Thursday, February 9, 2017

The real cost of protectionism

WASHINGTON
When the president speaks of closed factories scattered like “tombstones” across America, has he noticed the shuttered stores in shopping centers and entire malls reduced to rubble? He promises “protection” to prevent foreigners from “destroying” manufacturing jobs by exporting to America things that Americans want to import. Does he know that one American company might be “destroying” more American jobs than China is? And that this supposed destruction is beneficial? 

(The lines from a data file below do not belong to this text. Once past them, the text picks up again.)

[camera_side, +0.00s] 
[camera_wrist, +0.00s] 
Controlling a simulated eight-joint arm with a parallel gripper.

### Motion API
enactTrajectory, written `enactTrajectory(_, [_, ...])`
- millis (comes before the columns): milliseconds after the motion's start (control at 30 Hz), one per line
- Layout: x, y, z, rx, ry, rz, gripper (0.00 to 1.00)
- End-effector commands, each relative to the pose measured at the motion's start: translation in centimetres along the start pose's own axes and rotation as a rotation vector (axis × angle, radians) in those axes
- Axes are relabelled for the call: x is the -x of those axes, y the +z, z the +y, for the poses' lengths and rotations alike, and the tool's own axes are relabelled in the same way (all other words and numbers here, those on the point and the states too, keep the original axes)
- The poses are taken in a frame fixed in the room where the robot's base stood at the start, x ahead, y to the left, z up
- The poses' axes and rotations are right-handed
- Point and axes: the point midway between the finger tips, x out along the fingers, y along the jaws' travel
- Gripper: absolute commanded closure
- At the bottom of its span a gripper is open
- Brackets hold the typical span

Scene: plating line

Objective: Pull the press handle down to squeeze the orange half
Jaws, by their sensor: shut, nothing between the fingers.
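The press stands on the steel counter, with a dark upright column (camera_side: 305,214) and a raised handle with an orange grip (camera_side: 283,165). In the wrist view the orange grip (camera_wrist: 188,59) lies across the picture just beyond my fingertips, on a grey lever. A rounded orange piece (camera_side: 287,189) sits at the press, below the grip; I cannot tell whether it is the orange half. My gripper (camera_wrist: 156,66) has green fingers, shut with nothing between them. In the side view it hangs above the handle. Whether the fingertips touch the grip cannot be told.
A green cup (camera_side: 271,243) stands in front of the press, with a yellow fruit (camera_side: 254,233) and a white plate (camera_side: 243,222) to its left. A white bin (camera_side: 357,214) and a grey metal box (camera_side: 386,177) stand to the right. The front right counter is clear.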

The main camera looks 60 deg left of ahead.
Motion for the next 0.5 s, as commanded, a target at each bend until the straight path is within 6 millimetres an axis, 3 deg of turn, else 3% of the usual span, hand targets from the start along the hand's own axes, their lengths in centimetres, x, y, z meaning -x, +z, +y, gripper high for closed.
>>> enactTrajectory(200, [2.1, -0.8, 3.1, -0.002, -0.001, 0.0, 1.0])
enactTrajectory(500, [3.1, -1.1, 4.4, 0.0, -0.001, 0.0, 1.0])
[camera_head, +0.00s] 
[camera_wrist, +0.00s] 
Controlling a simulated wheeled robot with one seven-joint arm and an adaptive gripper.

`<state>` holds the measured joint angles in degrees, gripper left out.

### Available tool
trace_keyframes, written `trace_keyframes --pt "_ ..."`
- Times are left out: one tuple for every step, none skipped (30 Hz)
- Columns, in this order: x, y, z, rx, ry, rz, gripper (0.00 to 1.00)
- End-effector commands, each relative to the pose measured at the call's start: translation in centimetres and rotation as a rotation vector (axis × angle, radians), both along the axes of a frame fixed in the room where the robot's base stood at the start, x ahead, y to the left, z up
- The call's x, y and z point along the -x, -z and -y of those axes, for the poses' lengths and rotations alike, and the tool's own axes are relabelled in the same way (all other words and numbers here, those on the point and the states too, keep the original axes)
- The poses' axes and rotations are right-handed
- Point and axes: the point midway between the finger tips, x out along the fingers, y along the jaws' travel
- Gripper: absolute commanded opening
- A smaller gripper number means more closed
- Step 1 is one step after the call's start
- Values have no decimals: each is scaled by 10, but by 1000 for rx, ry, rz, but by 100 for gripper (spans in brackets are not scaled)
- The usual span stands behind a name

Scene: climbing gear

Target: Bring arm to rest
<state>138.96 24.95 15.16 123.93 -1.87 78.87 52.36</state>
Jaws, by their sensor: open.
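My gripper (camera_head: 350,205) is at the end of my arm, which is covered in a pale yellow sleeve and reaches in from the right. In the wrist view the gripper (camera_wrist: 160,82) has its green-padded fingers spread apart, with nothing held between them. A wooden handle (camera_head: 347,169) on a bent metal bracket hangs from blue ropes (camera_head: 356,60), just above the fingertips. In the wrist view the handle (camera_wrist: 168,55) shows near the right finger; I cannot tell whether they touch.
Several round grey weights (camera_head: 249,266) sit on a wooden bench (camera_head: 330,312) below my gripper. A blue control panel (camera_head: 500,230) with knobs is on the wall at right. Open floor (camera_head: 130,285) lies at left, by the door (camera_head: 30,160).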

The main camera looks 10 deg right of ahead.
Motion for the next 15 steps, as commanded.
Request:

The company is Amazon (market capitalization: $388 billion), created by Jeff Bezos. He owns The Washington Post, which syndicates this column, but it is for revolutionizing retailing that he ranks in the Pantheon of American business. He belongs there with Richard Warren Sears, Alvah Curtis Roebuck and Sam Walton, all of whom were constructively disruptive retailers and were as important in the nation's commercial history as were Henry Ford, Steve Jobs and Bill Gates.
In 2016, online buying during the holiday season surged 19 percent over the year before, which is one factor explaining this: Macy's, after announcing in August that it would close another 100 of its remaining 730 stores, now says it will shed 10,000 jobs. Sears, which is 13 decades old and still has 1,600 stores, has lost $9 billion in five years, has closed 500 stores and is closing another 150 (including some Kmarts).
Although e-commerce was just 8 percent of all 2016 retail sales, it came disproportionately at the expense of Sears, Macy's and other “anchor tenants” that draw foot traffic from which other mall retailers benefit. When Amazon recently announced that it is going to create 100,000 warehousing and other jobs in the next 18 months, The New York Times reported that online retailing “has destroyed many times that number of positions at malls and shopping centers across America.”
Writing at MarketWatch, Rex Nutting argues that as Amazon revolutionizes consumer behavior, it “is going to destroy more American jobs than China ever did.” If so, the “problem” is productivity. Nutting says “Amazon needs about half as many workers to sell $100 worth of merchandise as Macy's does.”
All of which raises a question: Why should manufacturing jobs lost to foreign competition be privileged by protectionist policies in ways that jobs lost to domestic competition are not? When an Applebee's or Olive Garden, powered by a national advertising budget, opens next to, and causes the closing of, Madge's Diner, why does Madge not merit protection?
The reason is this: Domestic protection of Madge and millions of others unsettled by the constant churning of a dynamic domestic economy would mean slow economic growth — and rapid growth of government as it regulates consumers' choices and their consequences. But protection from imports also means this.
Macy's flagship Manhattan store was one reason Gimbels' nearby flagship closed, after 76 years, in 1986. This, even though in 1945 Gimbels had been America's first merchant to offer “a fantastic, atomic era, miraculous pen.” It was a ballpoint.
Will the winner of the once-famous Macy's versus Gimbels rivalry always be with us? Probably not, which is probably good.